Estas operações, assim como algumas reformas sociais, têm sido feitas pelo príncipe herdeiro, Mohammed bin Salman – conhecido pelo anagrama “MBS”. Além das prestações desportivas, pretende-se transmitir a imagem de uma Arábia Saudita jovem, dinâmica e empreendedora, capaz de grandes eventos e de uma modernidade consumista. No entanto, sabemos que isto não passa de uma operação de cosmética, impossível de maquilhar a reputação arábica em questões de direitos humanos: as detenções feitas pela Mutaween, a Polícia Religiosa, são muitas e o país possui um grande número de presos políticos; as perseguições, prisões e condenações de ativistas feministas a penas de mais de 30 anos, são frequentes; a discriminação sistémica da minoria xiita – representam 12% da população – é uma constante; os maus tratos a emigrantes, que vivem situações comparadas à escravatura; os homicídios e prisões de jornalistas; e as execuções sumárias em massa, com decapitações realizadas, à espada, em lugares públicos que, entre outras atrocidades, como os chicoteamentos públicos, estão presentes no quotidiano do país. Num só dia, em 2022, decapitaram 81 pessoas. Todos aqueles que se coloquem no caminho de MBS acabam mal. Desde que chegou ao poder, persegue, sem escrúpulos, todo e qualquer cidadão que, no direito da sua liberdade de expressão, seja ativista de uma causa. E não se julgue que, para isso, têm que ser ativistas de cartazes na mão a ditar palavras de ordem na rua. Para ser considerado como tal, e condenado, basta fazer coisas tão simples como partilhar textos no Facebook ou no Twiter.

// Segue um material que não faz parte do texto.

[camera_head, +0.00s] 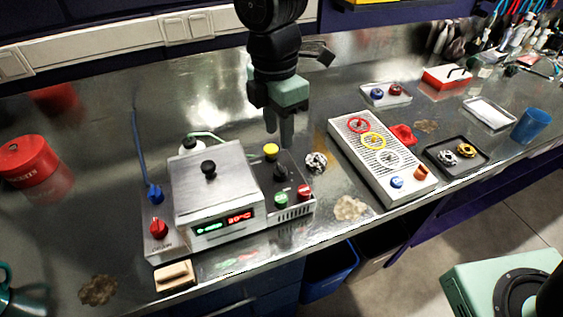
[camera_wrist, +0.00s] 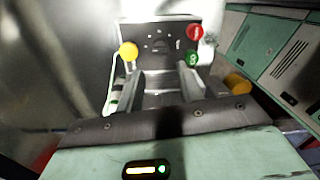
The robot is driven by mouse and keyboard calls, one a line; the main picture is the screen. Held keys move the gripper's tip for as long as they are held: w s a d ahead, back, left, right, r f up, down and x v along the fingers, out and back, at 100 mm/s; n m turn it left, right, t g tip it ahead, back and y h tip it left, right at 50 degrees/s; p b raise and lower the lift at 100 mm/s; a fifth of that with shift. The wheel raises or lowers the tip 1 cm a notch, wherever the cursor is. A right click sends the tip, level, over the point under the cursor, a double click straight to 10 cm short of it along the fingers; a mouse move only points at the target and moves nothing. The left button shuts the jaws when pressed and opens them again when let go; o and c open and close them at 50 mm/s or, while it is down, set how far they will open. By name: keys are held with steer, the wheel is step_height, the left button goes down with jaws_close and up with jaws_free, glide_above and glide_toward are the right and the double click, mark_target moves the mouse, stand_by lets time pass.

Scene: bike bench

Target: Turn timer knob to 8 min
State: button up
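A dark control panel (camera_head: 294,208) sits at the right side of a metal box with a digital display (camera_head: 222,222). On it are a black knob (camera_head: 281,173), a yellow button (camera_head: 271,150), a green button (camera_head: 281,199) and a red button (camera_head: 304,191). In the wrist view, the black knob (camera_wrist: 158,44) lies in the middle of the panel, with small markings around it too small to read. My gripper (camera_head: 279,138) hangs above the panel's far end, fingers down. In the wrist view my gripper (camera_wrist: 161,75) is open and empty, its fingers apart, short of the knob.
A red knob (camera_head: 158,229) and a blue knob (camera_head: 155,194) stand left of the metal box. A grey perforated tray (camera_head: 370,180) with coloured rings stands to the right. A wooden block (camera_head: 174,275) lies in front.

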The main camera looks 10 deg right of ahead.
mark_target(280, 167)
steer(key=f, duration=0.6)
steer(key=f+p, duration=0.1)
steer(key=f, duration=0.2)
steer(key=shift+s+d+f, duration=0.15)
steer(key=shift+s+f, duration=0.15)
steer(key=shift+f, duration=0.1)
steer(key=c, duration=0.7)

Apesar destas situações, a Arábia Saudita é o maior amigo do Ocidente no Médio Oriente. Recebe armamento da França, Inglaterra e EUA, que usa, sem escrúpulo algum, na coligação liderada por si, na guerra civil do vizinho Iémen. Aviões, bombas, mísseis, carros de combate, artilharia ligeira e pesada, apoio logístico e serviços de informação, fazem parte dos negócios chorudos, de armas e petróleo, destes países com Riade, em especial os EUA. Com o objetivo comum de destruir o governo da minoria iemenita houthi, a coligação saudita não se tem imiscuído de contratar mercenários sudaneses, combater ao lado da Al-Qaeda e bombardear eventos, estabelecimentos prisionais e até autocarros escolares, massacrando inúmeros inocentes. Se o dinheiro das Arábias levanta areias que escondem as atrocidades dos seus regimes, no último ano, a violação dos territórios ucranianos pela Rússia, veio impedir, ainda mais, que os olhares do mundo se dirijam para esta região. A Cruz Vermelha Internacional, o Observatório de Direitos Humanos e a Amnistia Internacional estão cansados de demonstrar a barbárie. Neste conflito, desde 2015, já morreram perto de 400 000 pessoas, das quais 100 000 eram crianças. A Cruz Vermelha Internacional constituiu inúmeras provas, bastante conclusivas, que servirão de acusação da coligação da Arábia no Tribunal Penal Internacional. Os sauditas, por sua vez, apelidam essas matanças com o vocabulário do costume: “danos colaterais”. Quase nada ou nada disto passa nas televisões ocidentais. Contudo, os mass media iranianos, chineses e russos preenchem os ecrãs das suas televisões com os banhos de sangue deste conflito.
Tudo isto é resultado de uma hipocrisia mundial que já vimos, vemos e, infelizmente, continuaremos a ver, neste e noutros lugares do planeta. É a hipocrisia das dicotomias simplistas, dos bons e dos maus e dos maus e dos bons. A mesma dos “danos colaterais” de um lado e das “operações especiais” do outro.